In the records below, find the line that contains "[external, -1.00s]" and the line that contains "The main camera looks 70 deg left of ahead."; write out exactly those two lines and everything between them, without the pictures.

START Supplied data

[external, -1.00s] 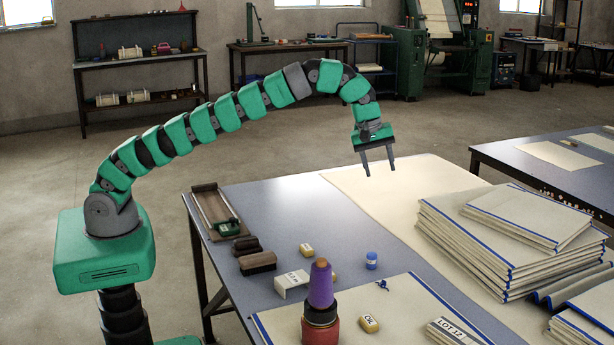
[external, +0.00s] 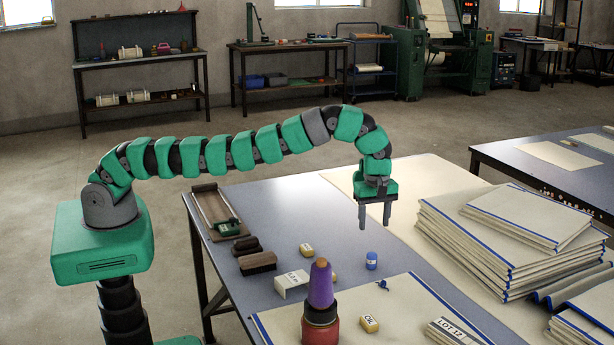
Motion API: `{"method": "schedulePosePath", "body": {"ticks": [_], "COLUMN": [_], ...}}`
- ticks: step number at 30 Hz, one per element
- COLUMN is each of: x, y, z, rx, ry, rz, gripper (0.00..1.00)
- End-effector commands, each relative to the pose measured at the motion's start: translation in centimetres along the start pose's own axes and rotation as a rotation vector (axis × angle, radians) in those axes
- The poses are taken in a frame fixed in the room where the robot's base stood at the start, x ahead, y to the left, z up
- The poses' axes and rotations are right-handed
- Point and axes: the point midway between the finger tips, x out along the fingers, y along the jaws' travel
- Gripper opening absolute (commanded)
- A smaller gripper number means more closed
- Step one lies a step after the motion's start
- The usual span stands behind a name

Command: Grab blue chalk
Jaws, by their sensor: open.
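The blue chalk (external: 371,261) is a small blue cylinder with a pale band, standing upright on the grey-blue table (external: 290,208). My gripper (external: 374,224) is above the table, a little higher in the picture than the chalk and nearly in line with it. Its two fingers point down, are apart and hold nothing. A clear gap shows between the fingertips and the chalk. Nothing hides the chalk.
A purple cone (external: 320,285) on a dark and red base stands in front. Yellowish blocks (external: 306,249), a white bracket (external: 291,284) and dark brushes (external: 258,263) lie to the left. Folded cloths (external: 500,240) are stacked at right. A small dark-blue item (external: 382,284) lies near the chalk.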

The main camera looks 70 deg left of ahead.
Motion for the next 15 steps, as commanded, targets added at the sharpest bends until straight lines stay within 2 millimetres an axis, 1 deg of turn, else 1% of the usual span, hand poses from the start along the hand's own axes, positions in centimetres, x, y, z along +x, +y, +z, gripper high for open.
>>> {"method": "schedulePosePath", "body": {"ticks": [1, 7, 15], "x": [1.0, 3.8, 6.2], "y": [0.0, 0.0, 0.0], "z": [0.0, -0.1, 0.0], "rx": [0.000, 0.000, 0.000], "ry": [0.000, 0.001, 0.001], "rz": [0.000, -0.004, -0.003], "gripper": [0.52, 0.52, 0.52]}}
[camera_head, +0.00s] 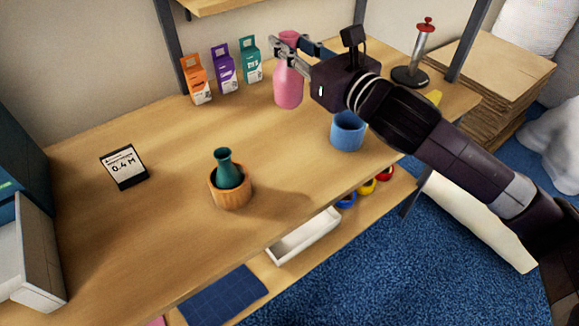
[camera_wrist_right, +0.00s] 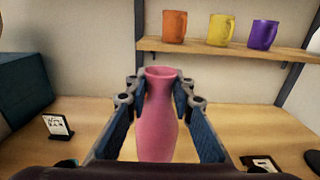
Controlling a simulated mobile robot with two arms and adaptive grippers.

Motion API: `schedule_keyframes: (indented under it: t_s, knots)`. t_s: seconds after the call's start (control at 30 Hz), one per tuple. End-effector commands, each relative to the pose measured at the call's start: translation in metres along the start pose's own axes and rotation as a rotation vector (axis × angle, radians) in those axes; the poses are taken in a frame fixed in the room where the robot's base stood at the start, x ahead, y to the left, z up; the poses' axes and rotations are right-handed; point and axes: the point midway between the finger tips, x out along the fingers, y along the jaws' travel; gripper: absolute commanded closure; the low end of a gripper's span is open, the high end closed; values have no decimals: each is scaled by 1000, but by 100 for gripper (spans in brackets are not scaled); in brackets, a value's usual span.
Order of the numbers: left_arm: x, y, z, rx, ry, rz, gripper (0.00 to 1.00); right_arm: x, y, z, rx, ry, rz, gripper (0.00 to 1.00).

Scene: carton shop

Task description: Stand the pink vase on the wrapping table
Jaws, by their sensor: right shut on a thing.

END Supplied data
START Supplied data

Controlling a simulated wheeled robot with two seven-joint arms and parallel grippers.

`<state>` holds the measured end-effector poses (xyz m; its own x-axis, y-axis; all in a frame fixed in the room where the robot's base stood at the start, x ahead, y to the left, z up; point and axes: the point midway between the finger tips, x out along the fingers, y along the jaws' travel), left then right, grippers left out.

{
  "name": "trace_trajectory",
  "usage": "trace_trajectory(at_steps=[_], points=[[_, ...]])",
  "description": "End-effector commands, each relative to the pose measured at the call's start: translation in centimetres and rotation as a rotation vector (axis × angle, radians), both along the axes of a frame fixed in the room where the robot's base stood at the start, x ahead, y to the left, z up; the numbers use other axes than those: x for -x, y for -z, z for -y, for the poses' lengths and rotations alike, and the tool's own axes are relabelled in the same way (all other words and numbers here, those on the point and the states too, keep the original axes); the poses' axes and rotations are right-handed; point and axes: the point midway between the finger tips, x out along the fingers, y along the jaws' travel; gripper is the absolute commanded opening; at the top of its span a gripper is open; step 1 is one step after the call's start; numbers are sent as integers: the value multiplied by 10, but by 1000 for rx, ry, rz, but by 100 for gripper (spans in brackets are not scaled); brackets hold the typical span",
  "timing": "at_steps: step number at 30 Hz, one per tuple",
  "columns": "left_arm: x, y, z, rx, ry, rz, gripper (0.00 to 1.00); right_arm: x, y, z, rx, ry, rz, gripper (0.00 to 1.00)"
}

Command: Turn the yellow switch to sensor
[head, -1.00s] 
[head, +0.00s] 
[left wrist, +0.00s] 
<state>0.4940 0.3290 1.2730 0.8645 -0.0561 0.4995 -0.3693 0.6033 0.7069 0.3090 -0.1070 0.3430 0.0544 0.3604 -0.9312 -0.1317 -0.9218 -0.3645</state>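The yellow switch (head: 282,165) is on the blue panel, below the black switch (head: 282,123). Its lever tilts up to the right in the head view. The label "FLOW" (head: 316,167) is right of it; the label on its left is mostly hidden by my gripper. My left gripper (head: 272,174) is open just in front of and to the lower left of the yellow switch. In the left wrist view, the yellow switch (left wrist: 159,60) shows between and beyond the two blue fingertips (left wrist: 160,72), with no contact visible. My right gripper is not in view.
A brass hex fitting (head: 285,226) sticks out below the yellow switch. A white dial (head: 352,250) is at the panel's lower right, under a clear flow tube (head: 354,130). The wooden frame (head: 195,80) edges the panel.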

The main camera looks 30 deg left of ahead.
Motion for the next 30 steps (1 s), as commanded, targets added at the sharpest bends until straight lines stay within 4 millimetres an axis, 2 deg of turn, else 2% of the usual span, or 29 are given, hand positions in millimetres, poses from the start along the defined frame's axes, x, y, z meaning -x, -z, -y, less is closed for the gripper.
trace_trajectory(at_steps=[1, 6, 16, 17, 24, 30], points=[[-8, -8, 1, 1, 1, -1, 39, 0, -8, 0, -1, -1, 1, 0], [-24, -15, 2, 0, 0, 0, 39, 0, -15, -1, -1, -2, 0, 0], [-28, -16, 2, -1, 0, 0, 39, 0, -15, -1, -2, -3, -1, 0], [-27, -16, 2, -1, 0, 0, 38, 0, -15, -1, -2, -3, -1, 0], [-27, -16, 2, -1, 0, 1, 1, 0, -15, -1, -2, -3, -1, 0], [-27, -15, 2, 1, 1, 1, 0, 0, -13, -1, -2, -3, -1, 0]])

END Supplied data

#### Written solution
[external, -1.00s] 
[external, +0.00s] 
Motion API: `{"method": "schedulePosePath", "body": {"ticks": [_], "COLUMN": [_], ...}}`
- ticks: step number at 30 Hz, one per element
- COLUMN is each of: x, y, z, rx, ry, rz, gripper (0.00..1.00)
- End-effector commands, each relative to the pose measured at the motion's start: translation in centimetres along the start pose's own axes and rotation as a rotation vector (axis × angle, radians) in those axes
- The poses are taken in a frame fixed in the room where the robot's base stood at the start, x ahead, y to the left, z up
- The poses' axes and rotations are right-handed
- Point and axes: the point midway between the finger tips, x out along the fingers, y along the jaws' travel
- Gripper opening absolute (commanded)
- A smaller gripper number means more closed
- Step one lies a step after the motion's start
- The usual span stands behind a name

Command: Grab blue chalk
Jaws, by their sensor: open.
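The blue chalk (external: 371,261) is a small blue cylinder with a pale band, standing upright on the grey-blue table (external: 290,208). My gripper (external: 374,224) is above the table, a little higher in the picture than the chalk and nearly in line with it. Its two fingers point down, are apart and hold nothing. A clear gap shows between the fingertips and the chalk. Nothing hides the chalk.
A purple cone (external: 320,285) on a dark and red base stands in front. Yellowish blocks (external: 306,249), a white bracket (external: 291,284) and dark brushes (external: 258,263) lie to the left. Folded cloths (external: 500,240) are stacked at right. A small dark-blue item (external: 382,284) lies near the chalk.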

The main camera looks 70 deg left of ahead.

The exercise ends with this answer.